The date is May 10th, 1940. It is the middle of the night and war reaches the Westminster Abbey through Incendiaries, which burn through parts of the roof. The Westminster becomes damaged, with fires spreading within and volunteers working round the clock to put out the flames of war. Dawn approaches. The Westminster Abbey survives the most brutal night of the blitz yet, with over 60,000 sandbags protecting immovable artefacts that define the very Britain we live in today.

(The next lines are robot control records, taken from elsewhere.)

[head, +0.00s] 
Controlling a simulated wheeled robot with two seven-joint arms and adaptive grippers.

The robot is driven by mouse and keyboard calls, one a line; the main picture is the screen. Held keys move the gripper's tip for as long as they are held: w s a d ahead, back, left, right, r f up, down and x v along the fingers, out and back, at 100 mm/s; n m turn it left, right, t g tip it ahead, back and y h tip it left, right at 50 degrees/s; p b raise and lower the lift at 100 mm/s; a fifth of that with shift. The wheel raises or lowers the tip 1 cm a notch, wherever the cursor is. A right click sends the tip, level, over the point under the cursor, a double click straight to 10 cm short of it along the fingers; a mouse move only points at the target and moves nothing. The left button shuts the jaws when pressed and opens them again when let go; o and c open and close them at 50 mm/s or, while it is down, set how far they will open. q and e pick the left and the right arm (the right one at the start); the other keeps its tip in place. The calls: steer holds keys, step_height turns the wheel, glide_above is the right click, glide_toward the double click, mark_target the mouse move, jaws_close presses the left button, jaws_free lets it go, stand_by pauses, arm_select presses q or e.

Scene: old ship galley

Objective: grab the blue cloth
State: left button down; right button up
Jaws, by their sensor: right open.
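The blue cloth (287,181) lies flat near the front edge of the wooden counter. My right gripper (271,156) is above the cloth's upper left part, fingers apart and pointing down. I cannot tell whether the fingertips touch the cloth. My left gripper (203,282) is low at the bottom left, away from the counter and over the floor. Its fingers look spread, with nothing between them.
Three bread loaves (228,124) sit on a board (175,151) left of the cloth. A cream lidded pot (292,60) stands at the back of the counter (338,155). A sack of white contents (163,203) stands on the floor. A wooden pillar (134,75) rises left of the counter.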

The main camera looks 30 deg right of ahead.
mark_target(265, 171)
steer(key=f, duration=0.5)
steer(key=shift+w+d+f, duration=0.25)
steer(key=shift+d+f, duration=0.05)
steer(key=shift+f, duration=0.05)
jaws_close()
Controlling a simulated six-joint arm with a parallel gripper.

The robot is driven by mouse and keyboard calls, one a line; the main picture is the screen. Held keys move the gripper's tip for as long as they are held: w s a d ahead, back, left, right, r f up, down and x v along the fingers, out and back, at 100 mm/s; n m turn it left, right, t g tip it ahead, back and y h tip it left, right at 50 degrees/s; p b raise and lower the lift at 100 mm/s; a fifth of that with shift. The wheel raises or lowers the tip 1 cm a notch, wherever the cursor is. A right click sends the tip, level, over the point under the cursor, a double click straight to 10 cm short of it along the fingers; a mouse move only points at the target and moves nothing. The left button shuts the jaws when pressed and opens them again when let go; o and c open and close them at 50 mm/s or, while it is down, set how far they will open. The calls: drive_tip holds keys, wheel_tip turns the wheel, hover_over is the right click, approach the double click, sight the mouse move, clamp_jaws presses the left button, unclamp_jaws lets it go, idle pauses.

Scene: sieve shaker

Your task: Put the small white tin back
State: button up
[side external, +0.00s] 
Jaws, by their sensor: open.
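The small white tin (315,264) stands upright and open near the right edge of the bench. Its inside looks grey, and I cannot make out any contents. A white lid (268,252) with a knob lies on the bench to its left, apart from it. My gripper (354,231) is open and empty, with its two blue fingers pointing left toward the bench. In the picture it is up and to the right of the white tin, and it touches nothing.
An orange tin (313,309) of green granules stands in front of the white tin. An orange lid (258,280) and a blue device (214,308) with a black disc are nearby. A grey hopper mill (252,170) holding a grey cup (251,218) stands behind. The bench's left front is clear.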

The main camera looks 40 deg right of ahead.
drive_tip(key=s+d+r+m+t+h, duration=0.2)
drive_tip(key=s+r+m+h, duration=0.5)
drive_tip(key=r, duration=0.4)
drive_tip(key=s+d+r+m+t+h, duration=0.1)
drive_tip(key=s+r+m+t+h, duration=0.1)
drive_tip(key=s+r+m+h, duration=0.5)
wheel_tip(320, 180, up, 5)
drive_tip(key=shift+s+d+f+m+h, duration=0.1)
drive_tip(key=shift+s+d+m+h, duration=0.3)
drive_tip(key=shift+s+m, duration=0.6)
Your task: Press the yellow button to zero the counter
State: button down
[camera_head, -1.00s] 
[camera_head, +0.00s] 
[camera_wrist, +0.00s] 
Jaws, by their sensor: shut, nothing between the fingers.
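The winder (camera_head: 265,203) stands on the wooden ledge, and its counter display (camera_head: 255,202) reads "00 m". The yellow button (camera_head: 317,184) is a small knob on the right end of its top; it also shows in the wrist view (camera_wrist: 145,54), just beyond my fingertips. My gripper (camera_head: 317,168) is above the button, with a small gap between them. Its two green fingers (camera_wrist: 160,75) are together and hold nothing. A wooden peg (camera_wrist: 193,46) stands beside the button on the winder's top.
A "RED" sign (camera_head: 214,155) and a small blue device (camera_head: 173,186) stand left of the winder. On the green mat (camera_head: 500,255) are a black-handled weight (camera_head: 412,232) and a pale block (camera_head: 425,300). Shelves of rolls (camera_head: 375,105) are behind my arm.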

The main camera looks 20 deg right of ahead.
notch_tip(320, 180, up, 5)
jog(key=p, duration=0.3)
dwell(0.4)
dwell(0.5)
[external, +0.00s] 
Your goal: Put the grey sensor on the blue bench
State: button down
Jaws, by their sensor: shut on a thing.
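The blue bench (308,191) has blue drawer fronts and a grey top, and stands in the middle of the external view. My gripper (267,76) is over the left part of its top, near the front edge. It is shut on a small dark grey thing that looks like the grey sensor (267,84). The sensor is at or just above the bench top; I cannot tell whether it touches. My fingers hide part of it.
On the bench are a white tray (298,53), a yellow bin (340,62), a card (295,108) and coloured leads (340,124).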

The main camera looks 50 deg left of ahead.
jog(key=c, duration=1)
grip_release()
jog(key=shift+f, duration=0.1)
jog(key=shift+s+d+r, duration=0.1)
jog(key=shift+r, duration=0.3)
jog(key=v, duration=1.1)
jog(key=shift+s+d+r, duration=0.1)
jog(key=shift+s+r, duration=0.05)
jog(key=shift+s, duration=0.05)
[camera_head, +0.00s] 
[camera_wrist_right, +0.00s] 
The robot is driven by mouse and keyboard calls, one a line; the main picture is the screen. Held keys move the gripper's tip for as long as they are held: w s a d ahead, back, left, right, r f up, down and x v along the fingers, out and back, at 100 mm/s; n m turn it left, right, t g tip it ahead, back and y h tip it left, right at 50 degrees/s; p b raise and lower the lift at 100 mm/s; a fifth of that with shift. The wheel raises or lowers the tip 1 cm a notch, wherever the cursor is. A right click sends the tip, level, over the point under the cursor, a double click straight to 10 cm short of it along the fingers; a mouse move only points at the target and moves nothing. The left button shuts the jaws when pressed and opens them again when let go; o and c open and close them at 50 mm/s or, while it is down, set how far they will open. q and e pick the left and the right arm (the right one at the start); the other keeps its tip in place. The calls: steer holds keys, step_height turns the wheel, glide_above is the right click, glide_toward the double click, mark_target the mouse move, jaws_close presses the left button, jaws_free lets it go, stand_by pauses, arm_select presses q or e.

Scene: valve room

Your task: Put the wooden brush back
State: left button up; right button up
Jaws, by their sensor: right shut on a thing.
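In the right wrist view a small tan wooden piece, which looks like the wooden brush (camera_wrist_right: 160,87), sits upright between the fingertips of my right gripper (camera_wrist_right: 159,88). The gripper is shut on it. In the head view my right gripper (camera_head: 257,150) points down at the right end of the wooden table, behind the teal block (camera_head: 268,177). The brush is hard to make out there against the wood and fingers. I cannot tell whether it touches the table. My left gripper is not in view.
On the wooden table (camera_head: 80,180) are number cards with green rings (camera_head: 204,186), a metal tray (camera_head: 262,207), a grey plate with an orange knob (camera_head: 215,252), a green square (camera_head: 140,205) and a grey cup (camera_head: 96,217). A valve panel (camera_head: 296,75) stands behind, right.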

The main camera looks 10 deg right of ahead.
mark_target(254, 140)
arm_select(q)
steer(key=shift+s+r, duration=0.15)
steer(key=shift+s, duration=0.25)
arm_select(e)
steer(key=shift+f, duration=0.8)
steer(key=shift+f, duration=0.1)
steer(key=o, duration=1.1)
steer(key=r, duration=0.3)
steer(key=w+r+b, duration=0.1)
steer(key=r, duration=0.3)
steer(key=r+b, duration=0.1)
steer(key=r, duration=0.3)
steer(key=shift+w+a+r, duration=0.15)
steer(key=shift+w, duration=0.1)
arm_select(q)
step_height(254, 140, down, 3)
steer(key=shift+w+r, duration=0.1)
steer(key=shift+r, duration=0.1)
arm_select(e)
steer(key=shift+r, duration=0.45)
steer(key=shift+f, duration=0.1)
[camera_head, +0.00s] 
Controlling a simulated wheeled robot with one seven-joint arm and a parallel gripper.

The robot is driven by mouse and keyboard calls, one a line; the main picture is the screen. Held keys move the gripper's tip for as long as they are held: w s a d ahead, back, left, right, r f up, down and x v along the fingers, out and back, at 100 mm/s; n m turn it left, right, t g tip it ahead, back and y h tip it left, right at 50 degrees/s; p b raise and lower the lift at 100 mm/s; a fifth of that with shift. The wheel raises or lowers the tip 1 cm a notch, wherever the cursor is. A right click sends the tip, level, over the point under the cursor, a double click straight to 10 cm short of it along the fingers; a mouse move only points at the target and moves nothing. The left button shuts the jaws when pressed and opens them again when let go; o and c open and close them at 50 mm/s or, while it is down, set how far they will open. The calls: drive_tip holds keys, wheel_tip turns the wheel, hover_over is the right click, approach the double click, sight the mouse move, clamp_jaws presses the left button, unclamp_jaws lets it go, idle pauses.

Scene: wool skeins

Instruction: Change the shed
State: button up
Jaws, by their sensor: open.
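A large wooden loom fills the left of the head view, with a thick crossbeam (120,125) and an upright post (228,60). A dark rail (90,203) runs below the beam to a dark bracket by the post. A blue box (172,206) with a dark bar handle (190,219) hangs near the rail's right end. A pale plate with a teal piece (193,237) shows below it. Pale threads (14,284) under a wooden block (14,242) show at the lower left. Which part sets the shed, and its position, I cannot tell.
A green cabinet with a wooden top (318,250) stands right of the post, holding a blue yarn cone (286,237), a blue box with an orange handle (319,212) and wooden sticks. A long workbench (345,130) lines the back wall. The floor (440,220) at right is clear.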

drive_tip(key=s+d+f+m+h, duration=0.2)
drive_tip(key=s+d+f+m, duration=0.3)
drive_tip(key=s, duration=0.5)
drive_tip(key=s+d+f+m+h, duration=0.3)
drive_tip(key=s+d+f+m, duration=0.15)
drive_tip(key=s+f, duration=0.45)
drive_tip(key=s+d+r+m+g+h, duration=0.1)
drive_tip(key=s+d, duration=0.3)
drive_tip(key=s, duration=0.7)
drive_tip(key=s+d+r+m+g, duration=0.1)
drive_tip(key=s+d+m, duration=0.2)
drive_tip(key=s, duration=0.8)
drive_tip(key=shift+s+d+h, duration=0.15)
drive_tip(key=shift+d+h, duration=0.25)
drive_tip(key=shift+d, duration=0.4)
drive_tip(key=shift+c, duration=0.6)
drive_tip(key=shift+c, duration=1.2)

Winston Churchill, who was more than just one person to Britain, ensured the Abbey was secured at all costs. As part of the restoration works of Westminster Abbey, which finished in the late 90’s, timber which was unsafe to restore was removed and given to a reclamation yard. 80 years have passed since that terrifying inferno of May 10th. On a farm in Leicestershire a selection of floor boarding from the Abbey was discovered. A single 5ft section of this historic timber has been chosen to tell the story of that fateful night, and continue its story in a way that nobody expected.

Oak that is over a thousand years old has been lovingly sanded and oiled to reveal its true colour. Underneath the surface of the table, the oak has been left as it was discovered, still bearing the scars of the bomb that dislodged it from its original housing, has been placed so that the burns are still visible – marks of a heritage never to be forgotten. The oak has been engraved with three quarters of a church rose.

Supporting the oak board is 144 handmade hessian scale sandbags, each individually numbered and hand painted, with a secret message waiting to be discovered by the collector of this piece. On top of the oak surface are three concrete coaster sandbags, hand made using pea shingle and hidden cork crosses. Companion to this piece of history is an A2 framed timeline featuring key historic points of the oak used, and surrounded by imagery from the resurrection of the board.

Thousands of years of history are locked away in this piece. The story for this oak is far from over, it already has a new story to tell, and has plenty for further generations to discover.